[Exercise details]
Using the data below, return the stretch from the line that contains "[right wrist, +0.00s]" through the line that contains "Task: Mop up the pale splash", both included, exactly as it stands and nothing beyond it.

* * * *

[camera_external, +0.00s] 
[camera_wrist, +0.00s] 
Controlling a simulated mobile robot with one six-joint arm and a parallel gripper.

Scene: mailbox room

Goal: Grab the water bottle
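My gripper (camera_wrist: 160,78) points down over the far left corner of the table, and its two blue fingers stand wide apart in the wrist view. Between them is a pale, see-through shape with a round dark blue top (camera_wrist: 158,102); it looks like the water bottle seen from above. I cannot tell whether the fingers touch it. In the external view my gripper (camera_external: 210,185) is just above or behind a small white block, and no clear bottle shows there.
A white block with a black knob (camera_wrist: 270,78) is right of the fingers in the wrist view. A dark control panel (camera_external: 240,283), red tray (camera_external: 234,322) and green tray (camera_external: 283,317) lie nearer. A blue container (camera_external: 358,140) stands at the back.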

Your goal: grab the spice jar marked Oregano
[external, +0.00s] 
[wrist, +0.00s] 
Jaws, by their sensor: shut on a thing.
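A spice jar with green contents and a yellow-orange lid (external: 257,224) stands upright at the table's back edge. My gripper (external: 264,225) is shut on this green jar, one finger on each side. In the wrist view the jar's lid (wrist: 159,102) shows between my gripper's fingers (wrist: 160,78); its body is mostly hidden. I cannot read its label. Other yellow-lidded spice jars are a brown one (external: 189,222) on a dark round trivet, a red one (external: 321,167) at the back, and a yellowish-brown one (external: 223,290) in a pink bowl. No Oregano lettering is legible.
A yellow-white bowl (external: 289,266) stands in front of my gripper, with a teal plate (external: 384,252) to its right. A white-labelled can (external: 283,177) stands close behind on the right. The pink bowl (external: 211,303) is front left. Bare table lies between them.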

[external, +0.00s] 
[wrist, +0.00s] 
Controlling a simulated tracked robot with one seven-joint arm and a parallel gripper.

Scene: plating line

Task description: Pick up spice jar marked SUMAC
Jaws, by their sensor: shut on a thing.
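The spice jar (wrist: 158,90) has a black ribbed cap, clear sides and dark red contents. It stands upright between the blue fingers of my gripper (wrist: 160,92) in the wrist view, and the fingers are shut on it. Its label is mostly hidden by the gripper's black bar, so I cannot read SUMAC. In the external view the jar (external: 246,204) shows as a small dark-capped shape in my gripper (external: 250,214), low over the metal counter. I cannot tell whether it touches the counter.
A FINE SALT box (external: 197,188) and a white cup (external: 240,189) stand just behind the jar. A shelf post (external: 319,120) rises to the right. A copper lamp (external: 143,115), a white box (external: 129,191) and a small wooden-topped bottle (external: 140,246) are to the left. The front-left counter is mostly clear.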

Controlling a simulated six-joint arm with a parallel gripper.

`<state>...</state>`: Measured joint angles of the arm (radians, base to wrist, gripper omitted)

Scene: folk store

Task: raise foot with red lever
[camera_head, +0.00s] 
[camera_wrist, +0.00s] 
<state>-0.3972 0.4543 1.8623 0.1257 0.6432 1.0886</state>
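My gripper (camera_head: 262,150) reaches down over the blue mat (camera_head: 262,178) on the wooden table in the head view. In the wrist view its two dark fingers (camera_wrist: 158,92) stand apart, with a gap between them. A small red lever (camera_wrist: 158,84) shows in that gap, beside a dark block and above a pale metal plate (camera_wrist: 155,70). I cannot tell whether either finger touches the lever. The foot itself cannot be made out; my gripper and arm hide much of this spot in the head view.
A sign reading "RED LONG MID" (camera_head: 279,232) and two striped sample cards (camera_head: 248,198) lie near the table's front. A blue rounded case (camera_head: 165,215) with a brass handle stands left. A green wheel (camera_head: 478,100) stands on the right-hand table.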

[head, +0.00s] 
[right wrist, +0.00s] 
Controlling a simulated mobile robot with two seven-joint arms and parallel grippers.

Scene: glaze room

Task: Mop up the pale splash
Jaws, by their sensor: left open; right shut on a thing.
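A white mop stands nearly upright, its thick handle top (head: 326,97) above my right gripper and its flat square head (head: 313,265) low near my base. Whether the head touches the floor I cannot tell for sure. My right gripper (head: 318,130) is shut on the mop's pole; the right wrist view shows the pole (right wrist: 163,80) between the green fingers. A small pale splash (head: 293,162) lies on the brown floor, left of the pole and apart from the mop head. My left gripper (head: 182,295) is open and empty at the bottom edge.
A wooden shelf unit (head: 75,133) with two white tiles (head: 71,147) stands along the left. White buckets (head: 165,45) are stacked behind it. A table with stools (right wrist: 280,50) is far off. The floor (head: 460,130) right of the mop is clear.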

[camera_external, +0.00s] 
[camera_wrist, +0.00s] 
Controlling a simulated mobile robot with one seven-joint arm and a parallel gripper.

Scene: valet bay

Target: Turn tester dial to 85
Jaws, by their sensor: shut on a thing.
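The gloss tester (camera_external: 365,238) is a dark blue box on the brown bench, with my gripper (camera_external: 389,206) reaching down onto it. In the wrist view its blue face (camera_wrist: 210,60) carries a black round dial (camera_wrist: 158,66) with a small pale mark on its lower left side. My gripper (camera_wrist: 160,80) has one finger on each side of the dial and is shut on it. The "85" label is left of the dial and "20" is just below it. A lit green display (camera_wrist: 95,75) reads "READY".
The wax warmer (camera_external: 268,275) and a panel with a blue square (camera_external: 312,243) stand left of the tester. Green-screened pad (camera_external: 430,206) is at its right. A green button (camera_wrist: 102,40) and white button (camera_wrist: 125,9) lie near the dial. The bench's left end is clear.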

* * * *

[Full response]
[right wrist, +0.00s] 
Controlling a simulated mobile robot with two seven-joint arms and parallel grippers.

Scene: glaze room

Task: Mop up the pale splash

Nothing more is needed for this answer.